Foreward
In light of President Obama and Defense Secretary Leon Panetta’s recent remarks regarding the new face of the American military, I felt that a look back into the successes and failures of the last decade could shed some truth on an increasingly complicated matter. Gone are the days of ambitious nation-building and an aggressive commitment to spread the American idea abroad. Gone is the sense of responsibility all American’s felt after 9/11, that our nation is responsible as the Global Superpower to show developing nations that totalitarianism and oppression are not the answers. The idealism of the last decade has been washed away in the very real tide of economic hardship. Yet perhaps a look back into the world just a few years ago can help us prevent ourselves from repeating the mistakes of the past. Although our amibitious ideals resulted in two ill-conceived interventions and a host of other problems, it did give birth to a great good, a new way of fighting wars: Counterinsurgency Strategy. Below I defend a strategy that is seemingly non existent.
The New Way of War
Iraq today looks much, much different than it did in 2004. Even as President Bush proudly declared an end to combat operations in Iraq and famously saluted the “Mission Accomplished” banner aboard the USS Abraham Lincoln, an insurgency was forming throughout the war-torn country that would soon grow out of control. As the insurgency grew, the tactical ignorance of the military and civilian leaders in charge of operations in Iraq grew more and more clear. In A Time of War, Bill Murphy laments the wasted lives of American soldiers who were sent to Iraq “without their tanks” because they “were too imposing”; soldiers who were sent by the thousands to a country they knew nothing about to be shot at by people that they would never see (99). In
the first year of the Iraqi insurgency, officers were told that “it was only a matter of time before one of their soldiers was wounded or killed by an I[mprovised] E[xplosive] D[evice]” without subsequently being informed how to spot or avoid these devices (113). Soldiers who had trained for their entire careers to fight a conventional war were being sent, knowingly, to their deaths in patrols that served no particular purpose save as target practice for Iraqi insurgents. For three more years violence grew un-contained. Causalities skyrocketed, and it appeared to many that there could be no victory in Iraq. Yet as the casualties mounted, change slowly took shape. Officers who before 2007 saw the war as a death-trap for men who were not trained to fight insurgents “[came] to believe that the war in Iraq was winnable”, for “the Army had finally seen the light: Get the Iraqi army and police…to start taking the lead” (308). Teaching “[the Iraqis] to secure their own country” would be no easy task, but the emphasis on restoring legitimacy to the Iraqi government would change the course of the war forever. Four thousand, four hundred and eighty-four American deaths later, the streets of Baghdad are mostly quiet. The walls that American forces built to separate Iraqi religious sects have become permanent fixtures in an increasingly divided nation, but there is peace. Even as “green Shiite flags line” Iraqi streets and Iran “has a close ally and trading partner in Iraq”, violence for the most part is no longer an option to the everyday Iraqi (Engel 1). The war has not been pretty, and American interests in the Middle East have been severely compromised, but they have not been devastated. But how can the United States transplant the successful neutralization of the Iraqi insurgency into Afghanistan? What have civilian and military leaders learned from the ill-fated expedition into Iraq?

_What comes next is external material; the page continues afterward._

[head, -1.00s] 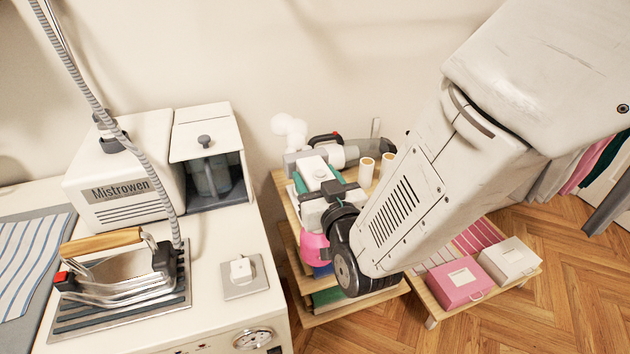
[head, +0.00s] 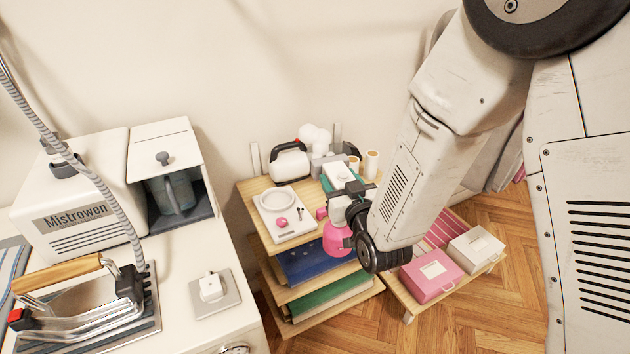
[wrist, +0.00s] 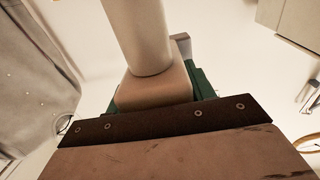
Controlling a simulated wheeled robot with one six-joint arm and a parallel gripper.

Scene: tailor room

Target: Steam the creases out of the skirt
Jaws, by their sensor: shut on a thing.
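My gripper (head: 348,208) is shut on what looks like a hand steamer (head: 339,178), over the wooden shelf unit. It has a white body and a grey upper part; a pink round part (head: 336,240) shows below and seems to belong to it. White puffs that look like steam (head: 315,137) hang above its grey part. In the wrist view a pale block (wrist: 152,92) with a thick pale tube stands beyond my gripper's dark riveted edge. I cannot pick out the skirt for sure; pale grey cloth (head: 492,160) shows partly behind my arm, and a grey surface (wrist: 35,70) lies left in the wrist view.
The shelf unit (head: 247,190) carries a white dish (head: 279,199), a white jug-like thing (head: 288,165) and two spools. A low bench right of it bears a pink box (head: 431,276) and a white box (head: 476,250). The Mistrowen station (head: 80,210) with an iron stands left.

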To America’s Global War on Terror, Afghanistan means everything and nothing all at once. Victory has eluded the United States and her NATO allies for over a decade, and there are contradictory signs as to if victory is any closer now than it was when this war began. The stakes are too high to retreat, the risks too great to be ignored. What happens there could change things everywhere. America’s symbolic invincibility will without doubt not survive a retreat from Afghanistan, though in truth there are very few who still believe in the idea of limitless power anyway. No, the real consequences could be materially as well as financially devastating. As James Carafano writes in “Obama Must Win”:
Afghanistan could look a lot more like Vietnam in 1973… Most forget that throwing South Vietnam to the wolves made the world a far more dangerous place. The Soviets saw it as an unmistakable sign that America was in decline. They abetted military incursions in Africa, the Middle East, southern Asia and Latin America. They went on a conventional- and nuclear-arms spending spree. They stockpiled enough smallpox and anthrax to kill the world several times over…Osama bin Laden called America a “paper tiger.” If we live down to that moniker in Afghanistan, odds are the world will get a lot less safe. Al-Qaida would be back in the game. Regional terrorists would go after both Pakistan and India—potentially triggering a nuclear war…Iran and North Korea could shift their nuclear programs into overdrive, hoping to save their failing economies by selling their nuclear weapons and technologies to all comers. Their nervous neighbors would want nuclear arms of their own. The resulting nuclear arms race could be far more dangerous than the Cold War’s two-bloc standoff… the world would look a lot more like Europe in 1914.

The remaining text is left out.